Battered and bashed and a lump in the throat.

Sorting some bits earlier I came across this


An old tin. Battered and bashed, but I knew what it contained. I lifted the lid


Sure enough the bits and pieces were neatly stashed inside – and there on top was the last piece of work, incomplete. It was the handy collection that my mother took with her when she travelled – so that she would always have something to keep her hands busy. I was prepared – but it still brought a lump to my throat – especially as the thread on top was one of my hand-dyes. I can remember the last time she took it on holiday – with us, to Wales. She opened and closed the tin, but couldn’t remember what she had to do with the things inside.

015The inscription on the bottom of the tin intrigued me, I’m not old enough to remember the name, but I think I’ve heard it mentioned somewhere in the dim and distant past. Looking online there are a few photographs – and also this little bit of history.

Sorry, I have to go and wipe my eyes.

11 thoughts on “Battered and bashed and a lump in the throat.

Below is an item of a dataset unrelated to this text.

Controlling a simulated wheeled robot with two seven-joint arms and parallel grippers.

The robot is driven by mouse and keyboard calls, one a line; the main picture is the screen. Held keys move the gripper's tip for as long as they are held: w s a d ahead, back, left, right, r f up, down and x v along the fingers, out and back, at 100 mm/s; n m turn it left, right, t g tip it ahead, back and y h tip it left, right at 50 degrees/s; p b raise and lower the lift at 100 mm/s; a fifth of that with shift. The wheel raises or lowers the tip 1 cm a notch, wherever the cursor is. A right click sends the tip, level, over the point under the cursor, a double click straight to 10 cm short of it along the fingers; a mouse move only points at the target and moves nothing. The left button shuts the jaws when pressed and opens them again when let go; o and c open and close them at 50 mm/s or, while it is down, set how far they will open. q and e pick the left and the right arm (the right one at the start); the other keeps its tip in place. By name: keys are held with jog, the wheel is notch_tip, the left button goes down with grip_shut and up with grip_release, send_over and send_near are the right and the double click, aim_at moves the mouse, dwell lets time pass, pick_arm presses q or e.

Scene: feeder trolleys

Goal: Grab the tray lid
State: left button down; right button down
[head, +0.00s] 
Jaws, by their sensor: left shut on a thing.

  1. I can so relate to this. My mother learned how to crochet from me late in life, when she was often bedridden. She left behinds dozens of hankies with crocheted edgings, as well as one piece, unfinished, in her sewing basket. I’ll keep it forever.


  2. And just before I read your post, I was delving into my special box: where I keep mementos of my three special ladies in my life–my mother, my mother in law and my grandmother in law!
    They all influenced my journey in needlework. Today my M-I-l’s work is on display……..


      1. Yes,Myfanwy the pieces are still in regular use. I hope my daughter will follow on “later”. Like me, she appreciates her family relics even though her skills lie in other directions


      2. That’s such a comfort to you I’m sure. My daughter is the same. Who knows what they will do when they have more time on their hands, though. Maybe they too will be inspired…


  3. Finds to be treasured indeed; my mum died a couple of weeks ago and finding pieces of her work and her notes in books have just been precious beyond belief.


    1. I’m so sorry to hear about your dear Mum. It’s the little things that seem to mean more – the things that others might reject.

      My mother is 96 and has Alzheimers.